>> START

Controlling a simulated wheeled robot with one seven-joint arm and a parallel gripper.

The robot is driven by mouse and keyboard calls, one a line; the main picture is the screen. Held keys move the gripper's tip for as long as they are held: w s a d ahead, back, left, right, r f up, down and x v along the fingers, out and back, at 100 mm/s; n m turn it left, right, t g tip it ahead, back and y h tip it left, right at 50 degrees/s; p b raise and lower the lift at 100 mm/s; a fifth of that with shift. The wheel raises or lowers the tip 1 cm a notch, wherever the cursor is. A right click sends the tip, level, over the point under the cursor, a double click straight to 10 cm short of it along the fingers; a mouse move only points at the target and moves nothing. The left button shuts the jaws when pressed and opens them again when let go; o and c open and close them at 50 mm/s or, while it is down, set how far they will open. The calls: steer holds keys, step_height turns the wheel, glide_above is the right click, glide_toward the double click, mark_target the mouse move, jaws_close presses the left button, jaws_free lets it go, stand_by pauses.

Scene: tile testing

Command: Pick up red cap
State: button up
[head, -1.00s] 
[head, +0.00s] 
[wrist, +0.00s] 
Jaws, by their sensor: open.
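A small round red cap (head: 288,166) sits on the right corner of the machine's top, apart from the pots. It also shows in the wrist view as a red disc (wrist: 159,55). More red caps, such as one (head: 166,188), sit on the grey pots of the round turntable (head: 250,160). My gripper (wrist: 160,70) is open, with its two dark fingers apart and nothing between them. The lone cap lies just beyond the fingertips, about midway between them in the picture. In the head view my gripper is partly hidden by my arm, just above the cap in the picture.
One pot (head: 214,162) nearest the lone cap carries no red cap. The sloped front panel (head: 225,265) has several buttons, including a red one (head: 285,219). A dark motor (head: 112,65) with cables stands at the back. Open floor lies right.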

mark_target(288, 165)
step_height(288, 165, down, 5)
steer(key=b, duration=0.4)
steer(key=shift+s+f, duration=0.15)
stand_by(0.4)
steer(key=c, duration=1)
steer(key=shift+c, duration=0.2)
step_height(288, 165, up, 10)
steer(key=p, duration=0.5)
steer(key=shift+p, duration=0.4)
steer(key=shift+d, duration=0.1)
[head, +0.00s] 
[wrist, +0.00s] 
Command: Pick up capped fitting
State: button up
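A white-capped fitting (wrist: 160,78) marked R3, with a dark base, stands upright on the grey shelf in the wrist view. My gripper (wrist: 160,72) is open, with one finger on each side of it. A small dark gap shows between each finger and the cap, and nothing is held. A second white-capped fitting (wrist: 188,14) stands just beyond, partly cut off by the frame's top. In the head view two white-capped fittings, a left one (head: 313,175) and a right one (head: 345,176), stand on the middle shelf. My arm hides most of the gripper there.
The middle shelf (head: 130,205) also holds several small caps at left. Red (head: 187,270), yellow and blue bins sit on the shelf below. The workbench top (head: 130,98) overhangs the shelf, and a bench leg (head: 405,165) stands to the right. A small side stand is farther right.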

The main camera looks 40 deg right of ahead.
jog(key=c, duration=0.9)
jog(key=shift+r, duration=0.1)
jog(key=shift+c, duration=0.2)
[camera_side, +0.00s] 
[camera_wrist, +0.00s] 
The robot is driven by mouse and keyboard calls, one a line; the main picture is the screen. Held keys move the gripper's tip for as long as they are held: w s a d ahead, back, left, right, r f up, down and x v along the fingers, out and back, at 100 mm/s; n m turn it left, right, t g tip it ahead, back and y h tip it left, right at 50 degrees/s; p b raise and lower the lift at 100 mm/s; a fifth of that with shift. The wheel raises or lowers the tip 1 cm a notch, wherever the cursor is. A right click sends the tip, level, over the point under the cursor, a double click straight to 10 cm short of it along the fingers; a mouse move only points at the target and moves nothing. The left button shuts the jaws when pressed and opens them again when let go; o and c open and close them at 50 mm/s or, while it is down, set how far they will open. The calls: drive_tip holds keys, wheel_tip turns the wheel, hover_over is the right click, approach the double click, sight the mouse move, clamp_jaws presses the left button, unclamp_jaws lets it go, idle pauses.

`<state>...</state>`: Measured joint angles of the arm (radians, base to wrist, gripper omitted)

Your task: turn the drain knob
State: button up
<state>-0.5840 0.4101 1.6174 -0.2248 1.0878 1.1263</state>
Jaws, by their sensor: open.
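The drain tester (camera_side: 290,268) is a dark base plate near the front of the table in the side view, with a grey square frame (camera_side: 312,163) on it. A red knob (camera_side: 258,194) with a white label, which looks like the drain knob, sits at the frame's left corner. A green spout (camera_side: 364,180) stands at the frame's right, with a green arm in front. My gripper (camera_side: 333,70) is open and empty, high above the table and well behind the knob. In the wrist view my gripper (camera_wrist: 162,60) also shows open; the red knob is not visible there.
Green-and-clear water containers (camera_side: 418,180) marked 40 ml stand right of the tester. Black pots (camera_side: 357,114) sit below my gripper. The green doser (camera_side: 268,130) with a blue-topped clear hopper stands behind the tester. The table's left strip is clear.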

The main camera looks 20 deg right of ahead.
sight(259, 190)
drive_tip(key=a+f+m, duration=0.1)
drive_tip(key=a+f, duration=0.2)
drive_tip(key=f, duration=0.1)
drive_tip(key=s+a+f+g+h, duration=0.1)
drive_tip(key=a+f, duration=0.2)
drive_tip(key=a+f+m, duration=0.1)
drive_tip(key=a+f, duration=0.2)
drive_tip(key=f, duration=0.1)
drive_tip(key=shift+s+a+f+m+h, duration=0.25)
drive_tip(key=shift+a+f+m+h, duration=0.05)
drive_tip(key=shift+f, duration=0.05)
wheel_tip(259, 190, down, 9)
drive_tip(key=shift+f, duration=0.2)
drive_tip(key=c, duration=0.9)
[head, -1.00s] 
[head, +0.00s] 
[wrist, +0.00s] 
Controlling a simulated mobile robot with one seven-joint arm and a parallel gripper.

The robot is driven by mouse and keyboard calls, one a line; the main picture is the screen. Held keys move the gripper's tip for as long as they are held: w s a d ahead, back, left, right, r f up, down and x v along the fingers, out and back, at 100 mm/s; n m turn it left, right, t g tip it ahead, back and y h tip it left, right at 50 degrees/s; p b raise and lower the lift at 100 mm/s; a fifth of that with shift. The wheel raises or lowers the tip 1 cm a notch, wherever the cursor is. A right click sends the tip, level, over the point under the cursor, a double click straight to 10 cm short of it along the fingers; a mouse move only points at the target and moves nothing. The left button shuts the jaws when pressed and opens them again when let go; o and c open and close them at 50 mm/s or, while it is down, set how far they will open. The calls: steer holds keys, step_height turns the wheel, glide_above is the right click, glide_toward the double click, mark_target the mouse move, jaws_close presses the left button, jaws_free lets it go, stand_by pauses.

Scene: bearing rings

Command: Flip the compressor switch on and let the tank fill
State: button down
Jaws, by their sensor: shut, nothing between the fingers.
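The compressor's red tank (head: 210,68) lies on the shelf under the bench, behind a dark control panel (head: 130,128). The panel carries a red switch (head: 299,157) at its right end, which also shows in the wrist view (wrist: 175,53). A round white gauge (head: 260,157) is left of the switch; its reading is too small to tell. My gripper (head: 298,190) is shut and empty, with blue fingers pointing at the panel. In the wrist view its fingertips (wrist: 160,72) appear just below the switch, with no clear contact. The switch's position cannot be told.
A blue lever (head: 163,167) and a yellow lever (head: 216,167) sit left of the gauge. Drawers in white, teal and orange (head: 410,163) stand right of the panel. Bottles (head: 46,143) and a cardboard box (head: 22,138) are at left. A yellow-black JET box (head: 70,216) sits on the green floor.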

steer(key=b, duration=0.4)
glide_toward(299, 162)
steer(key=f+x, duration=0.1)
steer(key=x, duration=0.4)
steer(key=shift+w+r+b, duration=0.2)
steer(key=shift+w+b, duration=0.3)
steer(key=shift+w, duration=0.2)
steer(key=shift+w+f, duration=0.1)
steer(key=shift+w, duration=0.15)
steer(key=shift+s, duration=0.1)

>> END

Give the number of lines above that hold the word "Controlling", and nothing more.

* _Written answer_
2